◆ **Written task**: Take the line containing "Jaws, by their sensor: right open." and every line after it in the data below, and print them exactly as given, with nothing else.

◆ **Data extract**:

——————

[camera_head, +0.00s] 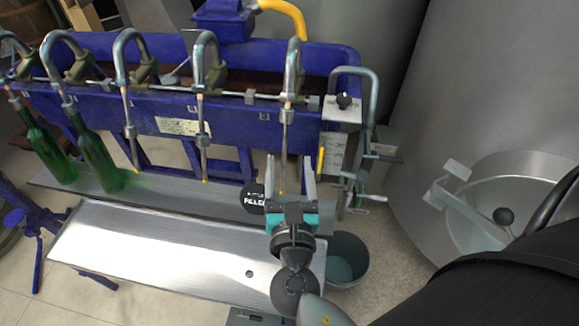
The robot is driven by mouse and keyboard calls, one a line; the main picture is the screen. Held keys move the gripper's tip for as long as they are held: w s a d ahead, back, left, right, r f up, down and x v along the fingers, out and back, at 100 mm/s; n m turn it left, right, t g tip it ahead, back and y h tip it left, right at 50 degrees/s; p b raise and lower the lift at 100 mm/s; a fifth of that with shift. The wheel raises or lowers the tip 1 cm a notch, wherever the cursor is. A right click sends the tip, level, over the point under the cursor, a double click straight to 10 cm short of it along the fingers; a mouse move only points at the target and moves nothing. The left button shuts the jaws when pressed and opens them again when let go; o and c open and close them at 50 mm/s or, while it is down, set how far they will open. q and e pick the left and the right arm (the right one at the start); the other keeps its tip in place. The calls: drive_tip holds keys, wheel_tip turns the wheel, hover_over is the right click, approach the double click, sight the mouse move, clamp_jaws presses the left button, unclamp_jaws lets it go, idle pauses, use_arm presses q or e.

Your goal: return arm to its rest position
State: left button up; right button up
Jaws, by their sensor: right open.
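My right gripper (290,182) is near the middle of the head view, its two fingers pointing away toward the blue bottle filler (230,130). The fingers are apart, with nothing seen between them. It is over the right end of the filler's metal shelf, near the rightmost filling spout (287,113); I cannot tell whether they touch. My right arm comes in from the lower right. My left gripper is not in view.
Two green bottles (96,160) (50,150) stand under the left spouts. A metal tray (150,245) lies in front. A dark bucket (346,262) stands right of my gripper. A large steel tank (490,90) fills the right side.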

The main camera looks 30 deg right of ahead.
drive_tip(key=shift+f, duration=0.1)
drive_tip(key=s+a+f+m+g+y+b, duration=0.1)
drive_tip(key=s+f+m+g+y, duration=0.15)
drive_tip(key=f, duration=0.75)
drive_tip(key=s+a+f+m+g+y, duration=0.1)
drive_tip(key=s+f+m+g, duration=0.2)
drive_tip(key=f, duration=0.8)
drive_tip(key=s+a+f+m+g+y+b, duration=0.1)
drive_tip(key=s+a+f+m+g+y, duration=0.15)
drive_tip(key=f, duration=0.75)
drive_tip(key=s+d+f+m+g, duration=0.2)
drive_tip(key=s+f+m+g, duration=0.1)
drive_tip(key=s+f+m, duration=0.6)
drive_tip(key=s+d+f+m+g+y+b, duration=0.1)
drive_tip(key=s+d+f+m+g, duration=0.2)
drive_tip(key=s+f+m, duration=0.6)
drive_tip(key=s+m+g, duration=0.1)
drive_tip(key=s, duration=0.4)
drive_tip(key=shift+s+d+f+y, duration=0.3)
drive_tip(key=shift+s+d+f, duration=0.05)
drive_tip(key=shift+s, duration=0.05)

——————

◆ **Reply to the exercise**:
Jaws, by their sensor: right open.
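My right gripper (290,182) is near the middle of the head view, its two fingers pointing away toward the blue bottle filler (230,130). The fingers are apart, with nothing seen between them. It is over the right end of the filler's metal shelf, near the rightmost filling spout (287,113); I cannot tell whether they touch. My right arm comes in from the lower right. My left gripper is not in view.
Two green bottles (96,160) (50,150) stand under the left spouts. A metal tray (150,245) lies in front. A dark bucket (346,262) stands right of my gripper. A large steel tank (490,90) fills the right side.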

The main camera looks 30 deg right of ahead.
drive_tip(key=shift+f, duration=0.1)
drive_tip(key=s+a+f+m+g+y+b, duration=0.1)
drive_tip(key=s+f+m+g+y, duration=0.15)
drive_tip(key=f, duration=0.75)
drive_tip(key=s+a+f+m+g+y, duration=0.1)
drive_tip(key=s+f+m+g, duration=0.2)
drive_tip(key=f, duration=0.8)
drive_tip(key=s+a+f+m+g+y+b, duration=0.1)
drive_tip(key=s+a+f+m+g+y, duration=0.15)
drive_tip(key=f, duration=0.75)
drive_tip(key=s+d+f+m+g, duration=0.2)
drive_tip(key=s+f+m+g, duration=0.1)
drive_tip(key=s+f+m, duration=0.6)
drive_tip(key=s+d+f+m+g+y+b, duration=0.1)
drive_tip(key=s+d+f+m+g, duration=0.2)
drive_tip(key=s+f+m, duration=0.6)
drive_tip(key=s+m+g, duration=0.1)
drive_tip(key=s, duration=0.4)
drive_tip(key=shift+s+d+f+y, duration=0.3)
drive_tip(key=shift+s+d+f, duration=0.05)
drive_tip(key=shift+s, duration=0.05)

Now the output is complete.